FERHAN USTA’NIN MASALI
Oyun,
Viyana kapılarındaki Osmanlı ordusu mehter takımının Mozart’a yazdırdığı Türk Marşı’yla başlıyor; karşımızda
da, kimisi havada sallanan, Viyana sarayında yaşayanları canlandıran cansız
kişiler.
Münir Özkul’un kendisine bıraktığı İsmail Dümbüllü kavuğunu devredecek
kimse bulamayan sevgili Ferhan Şensoy
Usta, son yaratısı Masal Müfettişi’ni oynuyor tarihsel
Ses Tiyatrosu’nda. İnanılmaz birikimiyle yerli, yabancı bütün tarihleri; yerli
yabancı bütün söylenceleri, masalları; yaşanmış, yaşanmakta olan bütün olayları
iç içe yedirmiş gözümün bebeği.
Söz
konusu masal olunca, bu dalın en büyük, en ünlü yazarı Lafontaine’in sahnede yer almaması düşünülemezdi elbet; Ferhan’ın yaratıcı kıvrak zekâsı, salt
uzun kıvırcık saçlarından yola çıkarak, küresel sömürgecilerin yurdumuza
dayattıkları kadın, yaşam, aydınlık düşmanı zindanı delik deşik etmek üzere,
onu yetenekli bir kadın oyuncuya oynatıyor; o arada Fransız dilinin aşılmaz
çelişkisiyle, kimi sözcüklerin dişi, kimilerinin erkek oluşuyla da dalgasını
geçiyor.
Oyunda
Lafontaine yer alır da, masalların
unutulmaz, vazgeçilmez kahramanı Keloğlan
bulunmaz mı? Üstelik, bütün masalsı düşleri tuz buz etmek üzere, hem Keloğlan’ı
tombulca bir oğlan oynuyor, hem annesi
de kel!
Sözlü,
yazılı, müzikli bütün masalları temel kalıbı da yerli yerinde, tersine
çevrilmiş olarak: Peri Padişahı’nın kızıyla evlenmek üzere yola çıkarılmış Keloğlan’ın
yerine, çağdaş, yoksul bir kız, bir kahvede gördüğü, yalnızca cep
telefonunun numarasını kaydetmeyi başardığı varlıklı mı varlıklı delikanlıyla
evlenmeyi kafasına koymuş durumda.
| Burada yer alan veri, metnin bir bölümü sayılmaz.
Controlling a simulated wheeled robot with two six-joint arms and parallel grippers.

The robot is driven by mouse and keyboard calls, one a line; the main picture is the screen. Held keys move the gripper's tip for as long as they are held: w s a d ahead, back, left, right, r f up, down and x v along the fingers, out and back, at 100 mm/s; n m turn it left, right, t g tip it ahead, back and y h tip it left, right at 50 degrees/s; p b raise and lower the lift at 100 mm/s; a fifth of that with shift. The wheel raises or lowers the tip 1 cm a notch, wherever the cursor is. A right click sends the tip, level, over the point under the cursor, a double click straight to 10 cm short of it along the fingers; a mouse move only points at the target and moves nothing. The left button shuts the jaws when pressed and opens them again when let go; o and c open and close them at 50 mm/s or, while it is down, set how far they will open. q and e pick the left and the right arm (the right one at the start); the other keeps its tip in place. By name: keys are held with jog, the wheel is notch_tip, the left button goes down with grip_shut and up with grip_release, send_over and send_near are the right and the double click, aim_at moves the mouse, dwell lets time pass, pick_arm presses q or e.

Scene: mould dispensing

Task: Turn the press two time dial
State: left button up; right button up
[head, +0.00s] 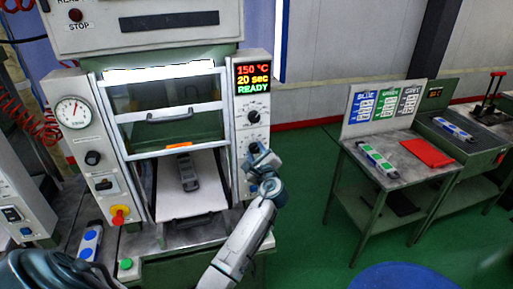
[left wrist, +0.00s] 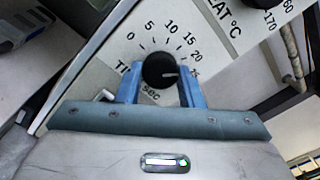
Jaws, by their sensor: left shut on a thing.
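The press (head: 172,130) stands at left centre in the head view. Its right panel has a display (head: 254,78) reading 150 °C, 20 sec, READY. The black time dial (left wrist: 159,70) shows in the left wrist view, with a scale from 0 to about 25 around it. Its pale pointer mark is turned right, near the scale's high end. The blue fingers of my left gripper (left wrist: 161,80) are shut on the dial, one on each side. In the head view my left gripper (head: 260,160) is at the right panel and hides much of that dial. My right gripper is out of view.
The temperature dial (head: 253,117) is just above the time dial. A dark mould (head: 187,171) lies on the press's pale tray (head: 185,204). A red emergency knob (head: 119,215) is on the left panel. Tables (head: 372,168) with coloured parts stand right, across open green floor.

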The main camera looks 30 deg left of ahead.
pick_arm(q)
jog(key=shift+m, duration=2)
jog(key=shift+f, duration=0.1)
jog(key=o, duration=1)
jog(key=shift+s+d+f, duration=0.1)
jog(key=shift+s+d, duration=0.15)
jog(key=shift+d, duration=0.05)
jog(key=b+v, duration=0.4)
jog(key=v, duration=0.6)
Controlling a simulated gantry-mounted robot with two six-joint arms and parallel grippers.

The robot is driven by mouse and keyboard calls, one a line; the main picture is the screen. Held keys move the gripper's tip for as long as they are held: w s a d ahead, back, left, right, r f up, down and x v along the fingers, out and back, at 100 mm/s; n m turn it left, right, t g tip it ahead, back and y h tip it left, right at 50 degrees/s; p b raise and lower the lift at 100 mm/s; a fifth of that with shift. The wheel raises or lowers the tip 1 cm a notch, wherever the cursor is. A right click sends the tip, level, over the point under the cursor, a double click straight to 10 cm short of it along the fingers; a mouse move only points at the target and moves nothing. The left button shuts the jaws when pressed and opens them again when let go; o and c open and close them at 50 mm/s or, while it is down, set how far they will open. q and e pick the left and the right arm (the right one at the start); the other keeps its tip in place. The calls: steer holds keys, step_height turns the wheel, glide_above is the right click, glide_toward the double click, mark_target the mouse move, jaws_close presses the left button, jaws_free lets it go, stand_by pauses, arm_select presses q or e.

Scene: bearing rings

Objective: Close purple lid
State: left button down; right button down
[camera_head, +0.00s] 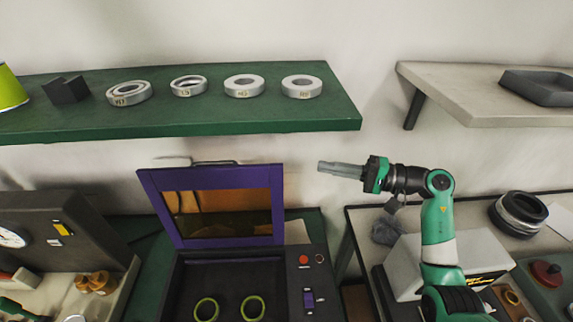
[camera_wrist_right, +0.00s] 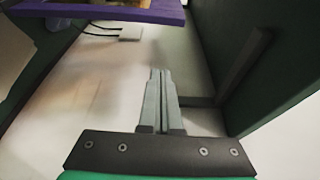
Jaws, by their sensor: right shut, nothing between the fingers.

Oğlanın ailesiyle nasıl buluşacaklarını,
delikanlıyı babasından nasıl isteyeceklerini, oyun izleyip görmenin gerekiyor.
Masallarımızın
temel kişilerinden Dedem Korkut da sahnede elbet; dil ustası Ferhan Usta’nın ona da neler söyletip yaptırdığını belki birkaç kez
görmeniz gerekiyor.
Anaerkil
yumuşaklığın, sevecenliğin yerini ataerkil zorbalık, saçmalık alalı beri oba
başı-yargılayıcı-kolluk gücü üçlüsünü nasıl unutabilirdi oyunumuz; kolluk
gücünü, Nazi gibi giydirilmiş; henüz eli erkek eline değmemiş bir Hanım Müfettiş canlandırıyor.
Dediğim
gibi, Ferhan Usta’nın daldan dala,
ekinden ekine, masaldan masala atlayan sınır tanımaz beyni, anamalcı soygunun
burgacında hızla KÜRESEL HARAKİRİ’ye
doğru koşturulan dünyamızın acılarını, çelişkilerini, gülünç-acıklı olaylarını
şiirsel bir dille yaşatıyor izleyiciye.
Ve
ne güzel şey! İzleyici yaratılanının değerini hemen sezmiş: yıllardır ilk kez
bu kadar dolu bulduk salonu, hem de çoğunlukla gençlerle; her başarılı
çağrışımda, taşlamada alkışlar koptu.
Bu
başarının elde edilmesinde en büyük pay her zamanki gibi oyunu yazan, sahneye
koyan, yöneten Ferhan Şensoy’un.
Ona
sahnede Serap Günaydın, Ali Çatalbaş,
Pınar Alsan, Elif Duru, M.Ferhan Şensoy, Orkun Akyıldız eşlik ediyor.
Bezemle
giysileri son derece başarılı olarak Derya
Şensoy tasarlamış
Işığı
Hüseyin Ulaş yönetiyor.
Uygulayıma
Suat Tepe ile Erdinç Işıldak yardım etmiş
Sanata
insanlar ‘güzel’ nitelemesini eklediler haklı olarak: yaşamı çekilir, güzel
kılsın diye.
Canım
Ferhan bunu en kusursuz yapanlardan
biri ve ne mutlu ki bizim can dostumuz!
Dünyanın
bütün vebalılarına inat, çok yaşa Ferhancım!